▶ _What this task involves_: Starting from the top of the material, restate each line exactly until the line that contains "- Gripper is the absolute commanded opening", which is also copied. Pictures are excluded.

▶ _Data records_:
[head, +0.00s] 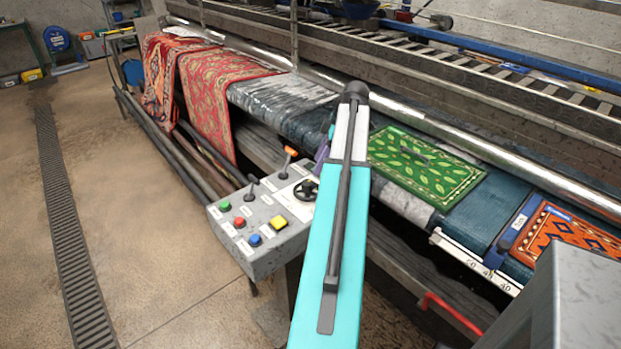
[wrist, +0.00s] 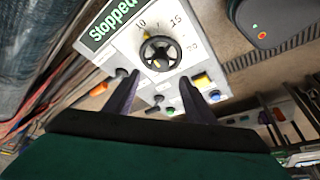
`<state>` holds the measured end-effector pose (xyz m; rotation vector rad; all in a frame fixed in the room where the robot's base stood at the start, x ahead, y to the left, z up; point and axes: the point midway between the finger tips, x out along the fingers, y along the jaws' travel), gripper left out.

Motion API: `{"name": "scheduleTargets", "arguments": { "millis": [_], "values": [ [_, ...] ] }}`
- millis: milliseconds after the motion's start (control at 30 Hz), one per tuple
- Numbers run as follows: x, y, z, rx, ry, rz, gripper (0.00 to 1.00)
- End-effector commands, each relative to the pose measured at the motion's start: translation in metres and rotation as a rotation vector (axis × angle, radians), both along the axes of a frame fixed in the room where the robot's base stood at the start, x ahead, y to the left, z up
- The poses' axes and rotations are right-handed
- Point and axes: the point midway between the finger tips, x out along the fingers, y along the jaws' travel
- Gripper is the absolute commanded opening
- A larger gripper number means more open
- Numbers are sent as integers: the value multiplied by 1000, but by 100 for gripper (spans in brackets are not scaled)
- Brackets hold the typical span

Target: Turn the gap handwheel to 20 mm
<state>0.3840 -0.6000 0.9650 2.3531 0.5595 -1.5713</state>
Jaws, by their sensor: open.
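The gap handwheel (wrist: 160,52) is a small black spoked wheel on the pale control panel (wrist: 122,57). Printed marks 10, 15 and 20 curve around its far and right sides; I cannot read its setting for certain. My gripper (wrist: 159,77) is open, with its two dark fingers on either side of the view below the wheel and nothing between them. I cannot tell whether they touch the panel. In the head view the handwheel (head: 306,190) shows beside my turquoise arm, which hides most of my gripper.
A green display (wrist: 112,20) reads "Stopped". Levers and red, green, blue and yellow buttons (head: 279,223) crowd the control box (head: 262,256). Red rugs (head: 212,92), a green rug (head: 425,163) and an orange rug (head: 565,232) lie on the machine.

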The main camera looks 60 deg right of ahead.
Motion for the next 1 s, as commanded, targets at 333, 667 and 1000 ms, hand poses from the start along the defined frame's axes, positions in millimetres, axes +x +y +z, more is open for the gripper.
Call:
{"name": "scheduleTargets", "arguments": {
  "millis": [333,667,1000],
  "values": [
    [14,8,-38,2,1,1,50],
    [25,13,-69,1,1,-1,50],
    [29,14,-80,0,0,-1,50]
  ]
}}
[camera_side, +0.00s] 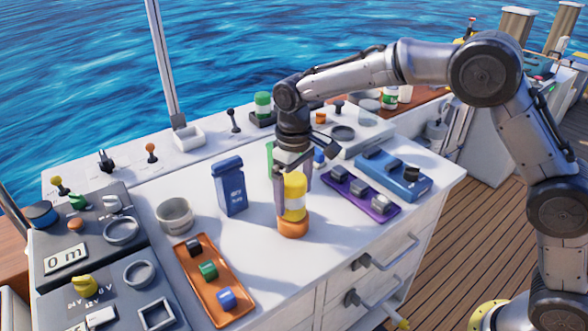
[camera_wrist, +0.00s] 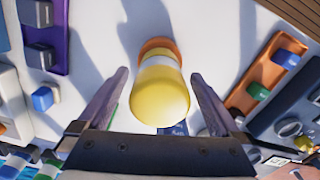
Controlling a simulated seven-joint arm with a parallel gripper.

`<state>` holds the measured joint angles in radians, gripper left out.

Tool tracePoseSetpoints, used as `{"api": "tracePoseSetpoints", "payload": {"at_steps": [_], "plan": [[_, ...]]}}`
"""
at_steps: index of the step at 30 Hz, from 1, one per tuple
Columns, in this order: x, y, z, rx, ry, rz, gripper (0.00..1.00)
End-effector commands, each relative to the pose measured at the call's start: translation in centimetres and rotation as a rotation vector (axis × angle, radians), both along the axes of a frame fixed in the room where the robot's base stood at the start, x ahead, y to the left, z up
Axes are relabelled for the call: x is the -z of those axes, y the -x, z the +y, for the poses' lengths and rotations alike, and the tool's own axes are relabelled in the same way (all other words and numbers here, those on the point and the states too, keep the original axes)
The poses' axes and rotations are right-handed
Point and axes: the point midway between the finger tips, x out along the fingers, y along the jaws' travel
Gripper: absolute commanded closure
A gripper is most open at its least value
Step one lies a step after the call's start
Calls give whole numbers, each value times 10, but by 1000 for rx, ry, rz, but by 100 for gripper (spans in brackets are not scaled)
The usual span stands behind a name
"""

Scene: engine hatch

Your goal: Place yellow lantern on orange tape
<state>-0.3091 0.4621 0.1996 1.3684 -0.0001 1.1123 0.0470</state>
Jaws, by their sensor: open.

▶ _Reply to the task_:
[head, +0.00s] 
[wrist, +0.00s] 
`<state>` holds the measured end-effector pose (xyz m; rotation vector rad; all in a frame fixed in the room where the robot's base stood at the start, x ahead, y to the left, z up; point and axes: the point midway between the finger tips, x out along the fingers, y along the jaws' travel), gripper left out.

Motion API: `{"name": "scheduleTargets", "arguments": { "millis": [_], "values": [ [_, ...] ] }}`
- millis: milliseconds after the motion's start (control at 30 Hz), one per tuple
- Numbers run as follows: x, y, z, rx, ry, rz, gripper (0.00 to 1.00)
- End-effector commands, each relative to the pose measured at the motion's start: translation in metres and rotation as a rotation vector (axis × angle, radians), both along the axes of a frame fixed in the room where the robot's base stood at the start, x ahead, y to the left, z up
- The poses' axes and rotations are right-handed
- Point and axes: the point midway between the finger tips, x out along the fingers, y along the jaws' travel
- Gripper is the absolute commanded opening

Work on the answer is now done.